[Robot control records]
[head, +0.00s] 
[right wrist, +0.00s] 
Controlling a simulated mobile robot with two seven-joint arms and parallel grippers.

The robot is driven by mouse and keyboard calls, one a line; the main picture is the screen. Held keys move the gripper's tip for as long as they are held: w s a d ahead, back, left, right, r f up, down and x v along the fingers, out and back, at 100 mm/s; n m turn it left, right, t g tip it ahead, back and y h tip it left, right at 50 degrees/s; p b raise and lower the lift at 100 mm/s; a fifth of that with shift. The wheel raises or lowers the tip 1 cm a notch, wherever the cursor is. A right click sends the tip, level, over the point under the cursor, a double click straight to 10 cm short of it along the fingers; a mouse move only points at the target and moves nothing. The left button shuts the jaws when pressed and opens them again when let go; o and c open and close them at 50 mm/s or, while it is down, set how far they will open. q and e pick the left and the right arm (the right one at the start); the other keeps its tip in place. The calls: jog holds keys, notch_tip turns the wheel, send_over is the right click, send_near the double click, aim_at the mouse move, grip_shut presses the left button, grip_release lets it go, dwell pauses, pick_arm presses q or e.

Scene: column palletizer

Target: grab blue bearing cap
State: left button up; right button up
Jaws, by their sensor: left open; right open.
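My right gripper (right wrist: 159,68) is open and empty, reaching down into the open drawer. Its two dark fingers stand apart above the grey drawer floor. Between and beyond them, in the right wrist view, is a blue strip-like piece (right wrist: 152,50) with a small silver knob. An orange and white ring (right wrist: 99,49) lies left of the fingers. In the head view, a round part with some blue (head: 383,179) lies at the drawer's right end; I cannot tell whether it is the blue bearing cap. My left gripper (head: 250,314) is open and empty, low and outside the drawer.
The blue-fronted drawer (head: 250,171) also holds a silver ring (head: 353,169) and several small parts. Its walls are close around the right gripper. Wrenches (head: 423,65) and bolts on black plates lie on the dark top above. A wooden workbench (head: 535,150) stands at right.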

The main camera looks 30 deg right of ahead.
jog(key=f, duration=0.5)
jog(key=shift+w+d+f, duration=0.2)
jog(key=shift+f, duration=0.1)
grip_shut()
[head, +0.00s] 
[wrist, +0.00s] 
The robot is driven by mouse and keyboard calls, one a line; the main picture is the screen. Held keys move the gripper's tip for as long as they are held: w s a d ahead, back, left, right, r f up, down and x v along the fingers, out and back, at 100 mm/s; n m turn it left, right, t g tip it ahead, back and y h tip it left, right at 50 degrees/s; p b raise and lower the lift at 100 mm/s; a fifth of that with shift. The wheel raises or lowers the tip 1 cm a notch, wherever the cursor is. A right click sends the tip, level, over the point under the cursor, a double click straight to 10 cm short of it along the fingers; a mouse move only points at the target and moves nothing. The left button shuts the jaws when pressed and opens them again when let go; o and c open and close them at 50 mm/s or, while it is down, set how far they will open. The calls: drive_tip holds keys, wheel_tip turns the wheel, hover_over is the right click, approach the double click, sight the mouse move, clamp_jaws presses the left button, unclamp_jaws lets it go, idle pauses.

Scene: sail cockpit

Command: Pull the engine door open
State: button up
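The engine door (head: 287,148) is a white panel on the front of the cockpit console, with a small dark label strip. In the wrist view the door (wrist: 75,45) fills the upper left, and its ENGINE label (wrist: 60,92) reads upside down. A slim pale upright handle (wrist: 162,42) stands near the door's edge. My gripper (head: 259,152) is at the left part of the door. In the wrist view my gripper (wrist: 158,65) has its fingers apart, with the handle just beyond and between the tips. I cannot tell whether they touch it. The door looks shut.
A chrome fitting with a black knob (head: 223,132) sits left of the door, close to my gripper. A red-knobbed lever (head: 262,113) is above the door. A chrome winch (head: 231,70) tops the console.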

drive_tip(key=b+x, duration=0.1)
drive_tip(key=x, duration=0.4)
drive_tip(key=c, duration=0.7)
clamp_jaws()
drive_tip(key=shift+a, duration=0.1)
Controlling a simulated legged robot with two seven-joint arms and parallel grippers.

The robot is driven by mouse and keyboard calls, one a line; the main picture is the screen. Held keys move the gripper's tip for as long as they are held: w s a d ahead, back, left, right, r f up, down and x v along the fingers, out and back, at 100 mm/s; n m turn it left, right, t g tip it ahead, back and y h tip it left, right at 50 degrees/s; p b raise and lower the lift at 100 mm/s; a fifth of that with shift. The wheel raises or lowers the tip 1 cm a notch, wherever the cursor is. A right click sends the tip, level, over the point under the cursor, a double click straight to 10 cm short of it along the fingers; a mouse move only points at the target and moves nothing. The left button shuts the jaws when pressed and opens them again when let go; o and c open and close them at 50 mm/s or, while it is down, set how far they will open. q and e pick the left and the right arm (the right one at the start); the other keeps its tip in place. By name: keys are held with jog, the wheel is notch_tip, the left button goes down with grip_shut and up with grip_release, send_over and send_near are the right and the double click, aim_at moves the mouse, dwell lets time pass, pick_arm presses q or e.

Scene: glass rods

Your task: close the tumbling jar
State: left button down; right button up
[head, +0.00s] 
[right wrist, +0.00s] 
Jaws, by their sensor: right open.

### YOUR GOAL
Begin at the line that has "Command: Pull the engine door open"; stop after the line that has "Controlling a simulated legged". Copy every line in that span exactly.

### EXERCISE RESULT
Command: Pull the engine door open
State: button up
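The engine door (head: 287,148) is a white panel on the front of the cockpit console, with a small dark label strip. In the wrist view the door (wrist: 75,45) fills the upper left, and its ENGINE label (wrist: 60,92) reads upside down. A slim pale upright handle (wrist: 162,42) stands near the door's edge. My gripper (head: 259,152) is at the left part of the door. In the wrist view my gripper (wrist: 158,65) has its fingers apart, with the handle just beyond and between the tips. I cannot tell whether they touch it. The door looks shut.
A chrome fitting with a black knob (head: 223,132) sits left of the door, close to my gripper. A red-knobbed lever (head: 262,113) is above the door. A chrome winch (head: 231,70) tops the console.

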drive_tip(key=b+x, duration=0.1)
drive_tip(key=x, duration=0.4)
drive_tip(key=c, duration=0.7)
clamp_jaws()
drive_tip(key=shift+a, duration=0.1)
Controlling a simulated legged robot with two seven-joint arms and parallel grippers.

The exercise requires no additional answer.